Postcard from Israel – Old Gesher

Here’s a story for any train-spotters among our readers. When Pinchas Rotenberg was constructing the Naharaiym power plant on the Jordan River in the years 1927 – 1932, his company purchased ten army surplus trains from the British Army. The engine pictured below was built in Leeds in 1917 by the Hunslet Company and its original number was 353. It was used by the British Army during the First World War on the French front. After it arrived in Israel its number was changed to H7 and the initials of the Israeli Electric Company (ח.ח.אי.) were added. Lost for many years, the engine was eventually found in the 1990s in the no-man’s land between Israel and Jordan and subsequently restored.

Today it is on display at Old Gesher – the site of the original Kibbutz Gesher in the Jordan Valley. Another reminder of the British Mandatory presence in Israel at Old Gesher is the Tegart Fort which served as a British police station. Jews had settled in Old Gesher as early as 1921, with the kibbutz being established in 1939 near the three bridges after which it was named – one Roman, one Ottoman and one British. 

At 5pm on April 27th 1948, the guard on duty at Kibbutz Gesher noticed that the British flag flying over the nearby police station was being hastily taken down and armoured vehicles were evacuating the site. The members of Gesher quickly took over the evacuated building and at 8pm heavy shelling of the police station and the kibbutz itself by the Jordanian Arab Legion began.  

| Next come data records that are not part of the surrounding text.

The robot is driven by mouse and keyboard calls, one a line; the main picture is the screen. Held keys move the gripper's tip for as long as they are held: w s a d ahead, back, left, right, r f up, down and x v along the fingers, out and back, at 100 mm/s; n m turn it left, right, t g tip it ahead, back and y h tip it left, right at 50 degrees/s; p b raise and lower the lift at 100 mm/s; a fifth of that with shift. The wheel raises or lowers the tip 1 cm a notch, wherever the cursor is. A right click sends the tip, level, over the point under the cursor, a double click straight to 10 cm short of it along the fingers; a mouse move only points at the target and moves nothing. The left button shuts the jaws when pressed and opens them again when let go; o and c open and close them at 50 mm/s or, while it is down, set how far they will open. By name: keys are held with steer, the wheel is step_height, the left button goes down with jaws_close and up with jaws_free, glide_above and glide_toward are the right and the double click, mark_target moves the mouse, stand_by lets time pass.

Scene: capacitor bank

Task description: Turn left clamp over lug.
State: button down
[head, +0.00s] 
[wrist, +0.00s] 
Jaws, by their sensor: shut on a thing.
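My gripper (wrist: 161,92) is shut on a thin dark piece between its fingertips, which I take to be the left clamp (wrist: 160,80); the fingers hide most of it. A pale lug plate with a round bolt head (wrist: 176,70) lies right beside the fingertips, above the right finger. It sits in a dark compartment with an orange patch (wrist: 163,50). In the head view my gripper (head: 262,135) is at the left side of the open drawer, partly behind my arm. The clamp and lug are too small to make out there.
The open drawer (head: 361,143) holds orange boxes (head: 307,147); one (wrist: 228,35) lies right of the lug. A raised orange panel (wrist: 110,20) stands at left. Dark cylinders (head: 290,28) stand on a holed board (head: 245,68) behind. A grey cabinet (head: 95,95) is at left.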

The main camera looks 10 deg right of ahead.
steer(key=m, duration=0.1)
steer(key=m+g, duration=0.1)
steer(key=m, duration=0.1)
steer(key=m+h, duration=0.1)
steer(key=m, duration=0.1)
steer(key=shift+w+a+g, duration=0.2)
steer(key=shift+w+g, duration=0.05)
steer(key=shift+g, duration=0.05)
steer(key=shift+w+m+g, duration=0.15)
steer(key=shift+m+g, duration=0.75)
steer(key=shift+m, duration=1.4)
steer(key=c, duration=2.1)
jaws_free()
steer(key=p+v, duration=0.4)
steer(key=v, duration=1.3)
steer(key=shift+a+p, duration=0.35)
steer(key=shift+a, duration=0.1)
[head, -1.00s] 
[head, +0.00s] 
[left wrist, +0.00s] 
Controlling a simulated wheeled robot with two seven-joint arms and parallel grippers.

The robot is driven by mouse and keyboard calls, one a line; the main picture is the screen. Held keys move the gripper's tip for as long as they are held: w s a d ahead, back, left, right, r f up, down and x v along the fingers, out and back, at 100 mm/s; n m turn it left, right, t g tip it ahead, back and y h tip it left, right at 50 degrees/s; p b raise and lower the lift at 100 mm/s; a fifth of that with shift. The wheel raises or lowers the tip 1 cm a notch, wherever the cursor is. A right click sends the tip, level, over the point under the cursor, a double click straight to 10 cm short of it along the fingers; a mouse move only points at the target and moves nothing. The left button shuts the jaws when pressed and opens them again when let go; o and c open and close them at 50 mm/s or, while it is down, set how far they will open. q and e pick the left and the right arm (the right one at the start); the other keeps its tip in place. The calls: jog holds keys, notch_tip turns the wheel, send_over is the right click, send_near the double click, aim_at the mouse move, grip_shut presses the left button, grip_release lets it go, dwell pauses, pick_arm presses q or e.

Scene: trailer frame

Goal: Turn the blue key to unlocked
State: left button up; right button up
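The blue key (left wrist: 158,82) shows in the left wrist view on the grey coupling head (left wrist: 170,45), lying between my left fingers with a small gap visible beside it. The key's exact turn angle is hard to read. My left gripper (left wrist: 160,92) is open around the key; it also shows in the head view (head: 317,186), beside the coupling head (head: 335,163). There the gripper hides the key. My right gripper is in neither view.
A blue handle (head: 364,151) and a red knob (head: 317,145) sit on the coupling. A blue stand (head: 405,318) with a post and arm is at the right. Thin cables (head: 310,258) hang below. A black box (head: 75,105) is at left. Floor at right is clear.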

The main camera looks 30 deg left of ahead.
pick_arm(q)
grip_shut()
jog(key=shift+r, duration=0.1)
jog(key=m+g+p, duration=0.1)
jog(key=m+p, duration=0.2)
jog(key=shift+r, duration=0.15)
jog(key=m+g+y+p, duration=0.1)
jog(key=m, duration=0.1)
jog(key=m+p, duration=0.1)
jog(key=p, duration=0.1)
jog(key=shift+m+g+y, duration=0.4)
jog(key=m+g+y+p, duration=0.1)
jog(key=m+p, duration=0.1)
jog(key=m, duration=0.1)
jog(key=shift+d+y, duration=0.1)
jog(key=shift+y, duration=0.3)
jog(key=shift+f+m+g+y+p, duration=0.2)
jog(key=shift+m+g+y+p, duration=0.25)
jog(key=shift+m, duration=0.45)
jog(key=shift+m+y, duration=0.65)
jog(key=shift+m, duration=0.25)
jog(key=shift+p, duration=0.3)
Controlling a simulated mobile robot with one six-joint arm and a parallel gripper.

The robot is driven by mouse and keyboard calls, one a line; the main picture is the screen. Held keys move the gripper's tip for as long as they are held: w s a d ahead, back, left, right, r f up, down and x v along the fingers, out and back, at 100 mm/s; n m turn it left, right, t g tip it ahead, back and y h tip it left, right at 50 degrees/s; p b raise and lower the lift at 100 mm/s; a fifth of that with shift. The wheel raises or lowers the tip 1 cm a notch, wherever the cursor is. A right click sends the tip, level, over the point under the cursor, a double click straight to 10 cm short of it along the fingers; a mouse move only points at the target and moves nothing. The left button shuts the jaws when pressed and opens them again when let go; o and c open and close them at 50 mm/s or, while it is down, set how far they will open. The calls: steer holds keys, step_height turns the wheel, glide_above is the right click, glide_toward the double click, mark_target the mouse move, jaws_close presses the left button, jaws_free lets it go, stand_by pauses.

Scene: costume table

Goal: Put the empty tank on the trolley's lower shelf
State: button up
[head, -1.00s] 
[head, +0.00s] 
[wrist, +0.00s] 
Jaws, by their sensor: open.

The shelling continued throughout the next day too and on the night of April 28th, after 30 hours under attack, the kibbutz’s 52 children under the age of 6 and the wounded were evacuated to Ashdot Ya’acov. From there the children were taken to Haifa, where they stayed for almost two years. 

The Arab Legion continued to shell Gesher for a further two days. On the night of May 14th, Emil Brigg and two members of Kibbutz Gesher blew up the nearby bridges to prevent the advance of the approaching Iraqi Army into Israel. The next morning the Iraqis began shelling Gesher and the battle continued until late May when the Iraqi forces retreated, with the defenders holding strong but their kibbutz destroyed. 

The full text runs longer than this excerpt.